List, from the lines below, each one with "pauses" in it.

**** DATA SECTION

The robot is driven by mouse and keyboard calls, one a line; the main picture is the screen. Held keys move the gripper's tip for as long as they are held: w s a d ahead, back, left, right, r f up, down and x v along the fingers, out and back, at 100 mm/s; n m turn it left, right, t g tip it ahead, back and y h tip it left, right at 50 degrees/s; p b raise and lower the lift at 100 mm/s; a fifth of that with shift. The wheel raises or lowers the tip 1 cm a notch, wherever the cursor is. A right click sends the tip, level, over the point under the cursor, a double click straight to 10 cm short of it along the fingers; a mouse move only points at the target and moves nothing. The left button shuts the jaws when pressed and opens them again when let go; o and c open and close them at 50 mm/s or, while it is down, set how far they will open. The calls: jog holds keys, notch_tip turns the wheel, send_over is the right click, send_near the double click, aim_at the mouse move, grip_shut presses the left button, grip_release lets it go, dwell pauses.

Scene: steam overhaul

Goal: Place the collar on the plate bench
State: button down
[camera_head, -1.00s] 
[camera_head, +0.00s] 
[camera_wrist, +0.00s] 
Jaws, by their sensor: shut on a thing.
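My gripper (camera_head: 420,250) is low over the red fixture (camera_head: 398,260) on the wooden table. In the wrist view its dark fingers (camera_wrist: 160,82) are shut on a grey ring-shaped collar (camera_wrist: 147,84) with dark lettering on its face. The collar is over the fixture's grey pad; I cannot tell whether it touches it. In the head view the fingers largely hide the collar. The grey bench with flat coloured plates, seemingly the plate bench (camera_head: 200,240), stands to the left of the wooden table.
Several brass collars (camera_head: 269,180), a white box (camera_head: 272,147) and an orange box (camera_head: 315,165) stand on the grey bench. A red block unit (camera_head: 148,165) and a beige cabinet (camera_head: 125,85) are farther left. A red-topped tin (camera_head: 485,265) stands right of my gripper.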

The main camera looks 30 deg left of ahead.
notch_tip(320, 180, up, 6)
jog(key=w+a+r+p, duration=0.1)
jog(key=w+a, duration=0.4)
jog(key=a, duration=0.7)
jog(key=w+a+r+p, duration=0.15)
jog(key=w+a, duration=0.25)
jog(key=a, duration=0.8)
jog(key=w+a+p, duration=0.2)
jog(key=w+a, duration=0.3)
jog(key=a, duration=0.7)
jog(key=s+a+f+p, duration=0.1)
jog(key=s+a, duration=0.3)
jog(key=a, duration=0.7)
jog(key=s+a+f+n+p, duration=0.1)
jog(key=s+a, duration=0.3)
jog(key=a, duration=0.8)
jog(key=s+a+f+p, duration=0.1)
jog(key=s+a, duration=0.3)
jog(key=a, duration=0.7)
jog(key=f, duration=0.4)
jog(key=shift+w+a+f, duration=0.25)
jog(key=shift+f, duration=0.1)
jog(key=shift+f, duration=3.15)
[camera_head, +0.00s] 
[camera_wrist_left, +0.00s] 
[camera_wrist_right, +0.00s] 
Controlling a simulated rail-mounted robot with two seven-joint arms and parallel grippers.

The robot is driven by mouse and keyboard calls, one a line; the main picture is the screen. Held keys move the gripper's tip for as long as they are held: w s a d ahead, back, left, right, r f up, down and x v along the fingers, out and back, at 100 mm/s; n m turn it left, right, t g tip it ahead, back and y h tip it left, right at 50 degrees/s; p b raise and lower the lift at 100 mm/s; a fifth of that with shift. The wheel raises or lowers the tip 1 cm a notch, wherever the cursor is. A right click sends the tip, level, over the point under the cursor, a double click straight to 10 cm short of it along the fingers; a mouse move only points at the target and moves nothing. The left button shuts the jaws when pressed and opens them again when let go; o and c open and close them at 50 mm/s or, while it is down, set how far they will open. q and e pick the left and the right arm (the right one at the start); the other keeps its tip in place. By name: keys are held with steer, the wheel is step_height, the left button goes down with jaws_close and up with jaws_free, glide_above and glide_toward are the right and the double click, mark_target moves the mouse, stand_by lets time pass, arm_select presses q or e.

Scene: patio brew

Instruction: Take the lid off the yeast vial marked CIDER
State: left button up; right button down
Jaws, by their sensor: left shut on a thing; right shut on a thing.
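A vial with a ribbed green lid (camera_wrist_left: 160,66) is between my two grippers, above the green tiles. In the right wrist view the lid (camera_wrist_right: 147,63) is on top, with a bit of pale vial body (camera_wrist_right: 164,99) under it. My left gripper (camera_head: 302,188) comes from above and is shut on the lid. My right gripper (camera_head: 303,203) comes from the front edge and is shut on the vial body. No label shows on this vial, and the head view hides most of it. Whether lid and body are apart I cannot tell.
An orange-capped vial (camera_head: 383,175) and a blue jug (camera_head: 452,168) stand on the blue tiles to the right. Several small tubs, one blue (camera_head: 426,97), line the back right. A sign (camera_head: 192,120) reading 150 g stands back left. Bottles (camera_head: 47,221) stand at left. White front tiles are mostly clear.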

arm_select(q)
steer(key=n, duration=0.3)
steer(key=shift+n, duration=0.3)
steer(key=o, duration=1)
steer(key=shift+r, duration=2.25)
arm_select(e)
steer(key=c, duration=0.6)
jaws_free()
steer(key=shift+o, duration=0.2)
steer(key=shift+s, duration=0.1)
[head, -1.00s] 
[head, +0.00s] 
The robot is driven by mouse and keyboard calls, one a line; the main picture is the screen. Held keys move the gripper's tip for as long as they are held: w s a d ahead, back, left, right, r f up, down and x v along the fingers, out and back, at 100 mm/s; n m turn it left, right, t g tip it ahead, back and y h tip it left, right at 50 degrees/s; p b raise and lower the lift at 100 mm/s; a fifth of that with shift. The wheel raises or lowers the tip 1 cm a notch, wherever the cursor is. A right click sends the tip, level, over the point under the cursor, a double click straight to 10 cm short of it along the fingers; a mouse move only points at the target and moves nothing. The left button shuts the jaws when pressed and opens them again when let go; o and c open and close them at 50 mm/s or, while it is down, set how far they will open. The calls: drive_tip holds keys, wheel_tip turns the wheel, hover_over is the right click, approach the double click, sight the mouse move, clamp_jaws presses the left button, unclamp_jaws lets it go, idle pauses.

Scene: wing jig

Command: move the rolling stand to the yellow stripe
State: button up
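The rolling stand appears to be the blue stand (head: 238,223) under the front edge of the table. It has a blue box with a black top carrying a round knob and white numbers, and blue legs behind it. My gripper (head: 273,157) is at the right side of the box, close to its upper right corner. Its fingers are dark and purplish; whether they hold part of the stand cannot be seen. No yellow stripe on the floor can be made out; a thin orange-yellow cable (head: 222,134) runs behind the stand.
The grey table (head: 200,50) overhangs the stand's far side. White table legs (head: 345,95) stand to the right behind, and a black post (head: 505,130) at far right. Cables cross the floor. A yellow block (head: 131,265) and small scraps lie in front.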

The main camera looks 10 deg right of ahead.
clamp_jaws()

********

■ **EXERCISE SOLUTION**:
The robot is driven by mouse and keyboard calls, one a line; the main picture is the screen. Held keys move the gripper's tip for as long as they are held: w s a d ahead, back, left, right, r f up, down and x v along the fingers, out and back, at 100 mm/s; n m turn it left, right, t g tip it ahead, back and y h tip it left, right at 50 degrees/s; p b raise and lower the lift at 100 mm/s; a fifth of that with shift. The wheel raises or lowers the tip 1 cm a notch, wherever the cursor is. A right click sends the tip, level, over the point under the cursor, a double click straight to 10 cm short of it along the fingers; a mouse move only points at the target and moves nothing. The left button shuts the jaws when pressed and opens them again when let go; o and c open and close them at 50 mm/s or, while it is down, set how far they will open. The calls: jog holds keys, notch_tip turns the wheel, send_over is the right click, send_near the double click, aim_at the mouse move, grip_shut presses the left button, grip_release lets it go, dwell pauses.
The robot is driven by mouse and keyboard calls, one a line; the main picture is the screen. Held keys move the gripper's tip for as long as they are held: w s a d ahead, back, left, right, r f up, down and x v along the fingers, out and back, at 100 mm/s; n m turn it left, right, t g tip it ahead, back and y h tip it left, right at 50 degrees/s; p b raise and lower the lift at 100 mm/s; a fifth of that with shift. The wheel raises or lowers the tip 1 cm a notch, wherever the cursor is. A right click sends the tip, level, over the point under the cursor, a double click straight to 10 cm short of it along the fingers; a mouse move only points at the target and moves nothing. The left button shuts the jaws when pressed and opens them again when let go; o and c open and close them at 50 mm/s or, while it is down, set how far they will open. The calls: drive_tip holds keys, wheel_tip turns the wheel, hover_over is the right click, approach the double click, sight the mouse move, clamp_jaws presses the left button, unclamp_jaws lets it go, idle pauses.

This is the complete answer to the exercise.